Conan The Barbarian #13 - Titan Comics

CONAN THE BARBARIAN No. 13, August 2024
It’s difficult to imagine that many who bought Issue Thirteen of “Conan The Barbarian” would agree with “Titan Comics” boast that the book continues the publisher's “triumphant new era” based upon the exploits of Robert E. Howard’s iconic sword and sorcery creation. For whilst Jim Zub’s narrative definitely contains plenty of tense, action-packed moments of ferocious close combat and desperate last minute gasps of barbaric bravado. The twenty-two page plot also depicts a titular character so disenchanted with his people’s belief in the grim and gloomy god Crom, that he foolishly wanders off into the winter wasteland of the North to almost suicidally test his mettle against the savage beasts found there.

Admittedly these ‘trials by combat’ are definitely entertaining, thanks to the Cimmerian repeatedly overestimating his ability with a sword, and subsequently having to resort to feats of supernatural strength so as to save his skin from the likes of a hungry wolf pack. But such displays as the future King of Aquilonia quite literally tearing a fully-grown Canis lupus apart with his bare hands or somehow surviving a murderous mauling by a huge bear when his blade fails him, is arguably the stuff of amateur fan fiction. Not what a bibliophile would ordinarily expect to find within an officially licenced comic book; “Their prey is wounded and ready to fall. They’re wrong. Conan has claimed this territory.”

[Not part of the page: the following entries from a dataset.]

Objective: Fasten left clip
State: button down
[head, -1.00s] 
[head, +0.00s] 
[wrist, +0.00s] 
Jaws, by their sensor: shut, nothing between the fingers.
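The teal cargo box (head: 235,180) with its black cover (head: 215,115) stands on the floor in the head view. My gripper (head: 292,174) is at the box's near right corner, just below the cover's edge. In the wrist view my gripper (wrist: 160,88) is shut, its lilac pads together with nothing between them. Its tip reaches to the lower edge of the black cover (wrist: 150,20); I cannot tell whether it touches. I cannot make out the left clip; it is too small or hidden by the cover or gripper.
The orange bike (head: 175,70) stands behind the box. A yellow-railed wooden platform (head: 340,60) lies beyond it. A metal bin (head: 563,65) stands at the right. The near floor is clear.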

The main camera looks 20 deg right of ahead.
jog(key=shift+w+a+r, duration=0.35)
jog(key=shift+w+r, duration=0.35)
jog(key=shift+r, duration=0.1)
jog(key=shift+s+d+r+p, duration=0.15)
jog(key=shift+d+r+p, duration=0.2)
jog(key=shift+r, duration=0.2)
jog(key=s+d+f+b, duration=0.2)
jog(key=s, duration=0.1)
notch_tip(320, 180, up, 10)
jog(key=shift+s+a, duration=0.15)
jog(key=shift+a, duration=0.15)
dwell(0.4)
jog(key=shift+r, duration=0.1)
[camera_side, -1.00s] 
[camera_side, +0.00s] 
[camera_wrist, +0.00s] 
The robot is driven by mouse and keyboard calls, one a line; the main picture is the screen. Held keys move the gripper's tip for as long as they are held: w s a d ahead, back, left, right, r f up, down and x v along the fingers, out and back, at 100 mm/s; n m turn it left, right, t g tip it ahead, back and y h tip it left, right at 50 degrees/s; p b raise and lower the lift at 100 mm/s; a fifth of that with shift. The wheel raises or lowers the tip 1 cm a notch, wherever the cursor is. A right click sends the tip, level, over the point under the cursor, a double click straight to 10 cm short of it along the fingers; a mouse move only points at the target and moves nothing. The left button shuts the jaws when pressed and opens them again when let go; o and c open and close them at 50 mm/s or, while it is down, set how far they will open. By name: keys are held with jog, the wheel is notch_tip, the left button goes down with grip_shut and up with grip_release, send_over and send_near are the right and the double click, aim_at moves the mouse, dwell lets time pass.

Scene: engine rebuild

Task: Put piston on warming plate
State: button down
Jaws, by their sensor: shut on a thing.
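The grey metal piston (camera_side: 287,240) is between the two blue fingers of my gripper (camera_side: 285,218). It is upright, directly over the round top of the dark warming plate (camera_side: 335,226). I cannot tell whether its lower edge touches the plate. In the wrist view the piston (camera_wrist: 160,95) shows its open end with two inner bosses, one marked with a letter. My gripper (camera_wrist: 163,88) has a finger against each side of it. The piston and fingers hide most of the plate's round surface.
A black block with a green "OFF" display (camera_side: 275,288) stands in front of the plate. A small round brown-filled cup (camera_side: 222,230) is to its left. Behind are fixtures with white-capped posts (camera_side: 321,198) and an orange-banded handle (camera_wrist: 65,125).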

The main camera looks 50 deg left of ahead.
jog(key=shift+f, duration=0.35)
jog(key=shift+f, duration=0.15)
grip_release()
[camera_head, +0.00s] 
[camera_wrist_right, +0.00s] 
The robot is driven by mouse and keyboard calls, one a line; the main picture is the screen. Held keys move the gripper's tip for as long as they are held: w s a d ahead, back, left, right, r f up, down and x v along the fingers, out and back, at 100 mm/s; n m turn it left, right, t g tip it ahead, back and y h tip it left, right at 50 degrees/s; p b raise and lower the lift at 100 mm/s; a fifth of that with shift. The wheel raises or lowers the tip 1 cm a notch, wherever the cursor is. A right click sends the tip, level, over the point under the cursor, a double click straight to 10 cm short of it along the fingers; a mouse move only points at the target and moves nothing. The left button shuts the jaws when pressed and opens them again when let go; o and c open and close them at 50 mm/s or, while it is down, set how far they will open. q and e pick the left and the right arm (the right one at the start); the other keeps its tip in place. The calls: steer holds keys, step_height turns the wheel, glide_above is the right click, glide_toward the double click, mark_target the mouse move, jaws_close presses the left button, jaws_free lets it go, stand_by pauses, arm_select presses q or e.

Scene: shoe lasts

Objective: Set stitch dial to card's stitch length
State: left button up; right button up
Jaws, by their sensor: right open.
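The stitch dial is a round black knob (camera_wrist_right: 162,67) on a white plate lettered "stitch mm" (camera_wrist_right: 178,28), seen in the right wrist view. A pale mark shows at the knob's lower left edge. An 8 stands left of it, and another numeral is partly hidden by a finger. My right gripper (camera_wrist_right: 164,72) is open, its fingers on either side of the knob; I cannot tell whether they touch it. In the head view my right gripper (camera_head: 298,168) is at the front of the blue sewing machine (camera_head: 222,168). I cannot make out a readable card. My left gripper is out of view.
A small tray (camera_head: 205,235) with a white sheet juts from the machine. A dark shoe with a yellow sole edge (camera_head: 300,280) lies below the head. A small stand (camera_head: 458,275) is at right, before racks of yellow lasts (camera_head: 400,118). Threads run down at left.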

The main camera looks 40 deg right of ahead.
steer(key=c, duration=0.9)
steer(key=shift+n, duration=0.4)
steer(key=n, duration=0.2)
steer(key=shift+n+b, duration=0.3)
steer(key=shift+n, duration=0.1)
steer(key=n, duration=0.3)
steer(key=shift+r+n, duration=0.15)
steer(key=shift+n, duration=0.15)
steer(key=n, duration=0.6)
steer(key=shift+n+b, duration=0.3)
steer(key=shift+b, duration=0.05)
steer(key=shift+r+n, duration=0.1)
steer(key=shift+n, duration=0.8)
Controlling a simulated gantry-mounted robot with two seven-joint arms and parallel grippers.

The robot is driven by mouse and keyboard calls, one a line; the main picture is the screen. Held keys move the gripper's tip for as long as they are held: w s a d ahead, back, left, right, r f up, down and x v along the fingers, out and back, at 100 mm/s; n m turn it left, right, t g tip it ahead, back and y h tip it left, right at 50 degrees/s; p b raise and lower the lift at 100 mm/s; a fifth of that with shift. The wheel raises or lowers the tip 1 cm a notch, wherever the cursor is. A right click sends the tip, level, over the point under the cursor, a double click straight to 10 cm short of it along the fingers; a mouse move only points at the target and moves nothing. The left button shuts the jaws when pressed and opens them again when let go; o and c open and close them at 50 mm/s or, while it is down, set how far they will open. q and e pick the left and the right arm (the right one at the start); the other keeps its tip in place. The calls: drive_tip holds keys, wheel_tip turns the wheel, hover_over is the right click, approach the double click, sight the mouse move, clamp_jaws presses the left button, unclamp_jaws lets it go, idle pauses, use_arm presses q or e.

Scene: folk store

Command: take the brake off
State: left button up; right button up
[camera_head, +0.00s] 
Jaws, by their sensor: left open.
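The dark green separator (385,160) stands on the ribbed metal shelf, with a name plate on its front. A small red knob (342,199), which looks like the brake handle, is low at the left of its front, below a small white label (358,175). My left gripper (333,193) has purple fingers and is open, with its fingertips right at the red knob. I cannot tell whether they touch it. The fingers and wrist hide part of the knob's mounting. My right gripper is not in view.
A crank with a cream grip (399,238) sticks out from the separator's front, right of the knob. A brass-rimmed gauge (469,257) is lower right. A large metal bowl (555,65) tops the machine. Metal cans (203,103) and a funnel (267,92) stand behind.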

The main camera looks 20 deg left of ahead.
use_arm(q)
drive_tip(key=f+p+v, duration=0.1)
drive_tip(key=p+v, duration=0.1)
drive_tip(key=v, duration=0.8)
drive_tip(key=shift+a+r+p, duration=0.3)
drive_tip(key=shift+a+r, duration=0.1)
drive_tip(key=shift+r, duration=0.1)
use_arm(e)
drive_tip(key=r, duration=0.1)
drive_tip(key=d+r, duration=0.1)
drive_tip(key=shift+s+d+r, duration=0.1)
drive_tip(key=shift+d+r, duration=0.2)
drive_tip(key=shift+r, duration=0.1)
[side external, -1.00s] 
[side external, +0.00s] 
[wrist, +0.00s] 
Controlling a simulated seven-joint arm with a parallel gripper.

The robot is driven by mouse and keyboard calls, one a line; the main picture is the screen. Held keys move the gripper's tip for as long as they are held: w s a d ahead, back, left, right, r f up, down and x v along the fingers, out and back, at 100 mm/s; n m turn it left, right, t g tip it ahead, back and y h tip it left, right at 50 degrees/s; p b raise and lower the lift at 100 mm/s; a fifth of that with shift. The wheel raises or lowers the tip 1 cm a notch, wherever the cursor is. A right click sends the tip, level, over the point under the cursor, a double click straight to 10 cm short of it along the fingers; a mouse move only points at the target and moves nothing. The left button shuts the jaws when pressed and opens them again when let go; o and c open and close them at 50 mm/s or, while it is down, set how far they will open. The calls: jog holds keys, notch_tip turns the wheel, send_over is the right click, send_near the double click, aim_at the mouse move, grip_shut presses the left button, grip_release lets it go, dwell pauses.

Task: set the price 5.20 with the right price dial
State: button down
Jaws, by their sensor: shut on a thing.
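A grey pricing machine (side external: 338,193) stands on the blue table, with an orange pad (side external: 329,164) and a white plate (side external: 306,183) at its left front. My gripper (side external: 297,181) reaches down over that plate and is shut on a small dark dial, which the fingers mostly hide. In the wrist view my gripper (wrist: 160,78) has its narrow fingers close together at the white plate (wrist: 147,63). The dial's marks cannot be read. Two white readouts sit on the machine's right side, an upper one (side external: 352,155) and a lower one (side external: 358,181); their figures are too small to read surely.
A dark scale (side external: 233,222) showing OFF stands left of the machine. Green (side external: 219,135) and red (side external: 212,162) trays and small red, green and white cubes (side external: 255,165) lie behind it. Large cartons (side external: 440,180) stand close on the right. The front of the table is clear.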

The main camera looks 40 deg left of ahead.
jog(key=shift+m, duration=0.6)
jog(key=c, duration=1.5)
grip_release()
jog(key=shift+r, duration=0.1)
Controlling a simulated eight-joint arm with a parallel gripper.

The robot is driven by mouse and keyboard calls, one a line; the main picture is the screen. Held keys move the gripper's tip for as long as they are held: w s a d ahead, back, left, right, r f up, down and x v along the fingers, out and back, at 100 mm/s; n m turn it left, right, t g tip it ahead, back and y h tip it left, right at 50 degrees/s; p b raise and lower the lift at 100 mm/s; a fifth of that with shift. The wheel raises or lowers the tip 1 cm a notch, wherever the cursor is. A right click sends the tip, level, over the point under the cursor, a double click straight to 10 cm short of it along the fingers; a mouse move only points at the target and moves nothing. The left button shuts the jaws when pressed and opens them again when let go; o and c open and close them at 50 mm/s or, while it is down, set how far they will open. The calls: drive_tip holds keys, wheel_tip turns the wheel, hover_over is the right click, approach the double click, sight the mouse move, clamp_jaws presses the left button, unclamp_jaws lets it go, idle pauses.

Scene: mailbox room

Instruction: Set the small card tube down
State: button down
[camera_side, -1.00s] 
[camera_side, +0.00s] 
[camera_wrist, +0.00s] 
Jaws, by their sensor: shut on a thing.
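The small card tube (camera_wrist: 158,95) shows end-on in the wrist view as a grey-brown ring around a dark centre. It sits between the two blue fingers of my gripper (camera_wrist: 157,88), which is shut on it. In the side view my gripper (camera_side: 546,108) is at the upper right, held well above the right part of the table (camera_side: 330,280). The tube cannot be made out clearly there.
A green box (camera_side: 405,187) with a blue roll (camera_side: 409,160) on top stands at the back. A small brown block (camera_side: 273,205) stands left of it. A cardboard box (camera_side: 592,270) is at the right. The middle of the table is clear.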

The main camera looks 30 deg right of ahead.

Quite possibly this periodical’s biggest bemusement though lies with the Canadian author’s flashback to when an infant Conan decides he’s had enough taunting from his father, and unconvincingly bests him in a sword fight. This ‘battle’ stems from the boy’s unwillingness to accept Crom’s existence on the say so of the villagers alone, and supposedly demonstrates that the lad has his deity’s fire inside him after all. Yet, the suggestion that a mere untrained child, no matter how angry, could disarm his significantly larger parent with just a couple of swings of a heavy hand weapon is far from convincing, and again disappointingly smacks of something to be found in a fanzine.

Luckily artist Doug Braithwaite is able to provide this comic with plenty of energetic eye-candy, with his prodigious pencils doing a first-rate job in selling all but the most implausible of the plot's predicaments. Of particular note is how well the British illustrator depicts the young barbarian’s increasing wounds, so by the time the understandably weary hunter has brought his latest prize back to camp, he looks incredibly dishevelled with gore and bloody cuts.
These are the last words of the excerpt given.